How Can Coaches Create Awareness For Coaching Clients?
By Chester Jackson
Without new awareness, we can get stuck due to our own constrained thinking of our beliefs about ourselves, others, or circumstances. The constraint often results in frustration, lack of meaningful growth, or getting suboptimal results. To help others reach their true potential, coaches can help their clients create awareness and think differently about their obstacles, or how they may be approaching those obstacles that are hindering their success.
Updated ICF Core Competency 7: Evokes Awareness
In the Updated ICF Core Competencies, Competency 7: Evokes awareness was updated by combining Powerful Questioning, Direct Communication, and Creating Awareness.
Evoking awareness is about using your coaching skills to help facilitate your clients insights and learning to discover how they see themselves, their challenge, and how they explore beyond their current thinking. To evoke awareness, a coach helps the client explore what is possible if they challenge their own assumptions, feelings, beliefs, etc…

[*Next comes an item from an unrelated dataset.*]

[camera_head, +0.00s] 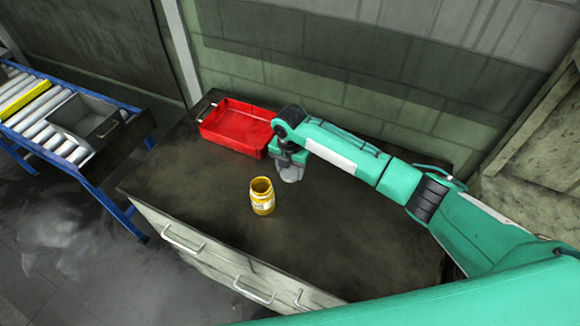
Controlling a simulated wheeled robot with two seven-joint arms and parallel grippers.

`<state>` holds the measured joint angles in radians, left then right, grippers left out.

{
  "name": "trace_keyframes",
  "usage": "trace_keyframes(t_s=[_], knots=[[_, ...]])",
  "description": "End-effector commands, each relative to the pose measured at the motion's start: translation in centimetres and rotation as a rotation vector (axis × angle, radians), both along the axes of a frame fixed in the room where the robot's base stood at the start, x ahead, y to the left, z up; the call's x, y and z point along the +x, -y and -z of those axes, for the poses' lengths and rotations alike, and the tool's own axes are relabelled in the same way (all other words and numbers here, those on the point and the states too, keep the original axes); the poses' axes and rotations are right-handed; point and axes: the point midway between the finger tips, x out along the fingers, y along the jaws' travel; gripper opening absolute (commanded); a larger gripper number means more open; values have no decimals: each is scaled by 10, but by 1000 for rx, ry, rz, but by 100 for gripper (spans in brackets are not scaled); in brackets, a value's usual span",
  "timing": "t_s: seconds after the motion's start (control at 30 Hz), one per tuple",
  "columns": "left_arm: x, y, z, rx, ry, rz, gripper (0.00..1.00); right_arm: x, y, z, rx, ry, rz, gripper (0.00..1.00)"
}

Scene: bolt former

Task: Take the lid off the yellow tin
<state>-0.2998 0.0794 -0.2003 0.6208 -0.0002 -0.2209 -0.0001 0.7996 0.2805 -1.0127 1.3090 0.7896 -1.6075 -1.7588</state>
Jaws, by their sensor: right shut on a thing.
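The yellow tin (262,198) stands upright on the dark top of the workbench, near its front edge. Its round top looks open, with a darker yellow inside and no lid on it. A pale label shows on its side. My right gripper (291,174) points down over the bench, behind and a little right of the tin, apart from it. It is shut on a thing that looks to be the lid, mostly hidden by the fingers and too small to make out clearly. My left gripper is not in view.
A red tray (237,127) lies at the back left of the bench, close to my right gripper. A roller conveyor (70,146) with a grey bin (88,121) stands at the left. The workbench (195,190) is clear left of the tin. A wall stands behind.

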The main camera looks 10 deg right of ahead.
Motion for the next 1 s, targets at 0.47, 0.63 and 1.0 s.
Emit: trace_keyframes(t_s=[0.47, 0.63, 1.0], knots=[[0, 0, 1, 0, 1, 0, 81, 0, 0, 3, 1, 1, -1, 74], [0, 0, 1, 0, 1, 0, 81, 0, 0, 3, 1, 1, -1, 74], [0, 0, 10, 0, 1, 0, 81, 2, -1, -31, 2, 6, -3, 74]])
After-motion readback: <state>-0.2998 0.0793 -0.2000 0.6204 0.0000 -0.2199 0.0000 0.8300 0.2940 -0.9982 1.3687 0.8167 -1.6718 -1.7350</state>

ICF Core Competency: Evokes awareness is a client-focused competency and can spark a pivotal moment in their growth.
What is Awareness?
Evoking awareness, creating awareness…but what does it mean? Humans have a basic psychological need to belong in groups. To be connected to others. Susan Fowler refers to it as Relatedness.
“…our need to care about and be cared about by others.”
Susan Fowler
We measure relatedness by using belonging cues.
“Belonging cues are behaviors that create safe connection in groups”
Awareness helps us tune into those belonging cues to know how we are connecting with others. When that connection is made, we benefit by viewing situations or circumstances rationally and use our connection to interact with others on a deeper level. Our awareness can often be clouded by our limiting beliefs and false assumptions that are created as we navigate through our crazy lives.
What Does it Mean, Evoking Awareness in Coaching?
But what is awareness in coaching? For some, exploring the inner workings of their own mind takes courage. Challenging their own thoughts is hard enough and it can be even harder if someone else is with them.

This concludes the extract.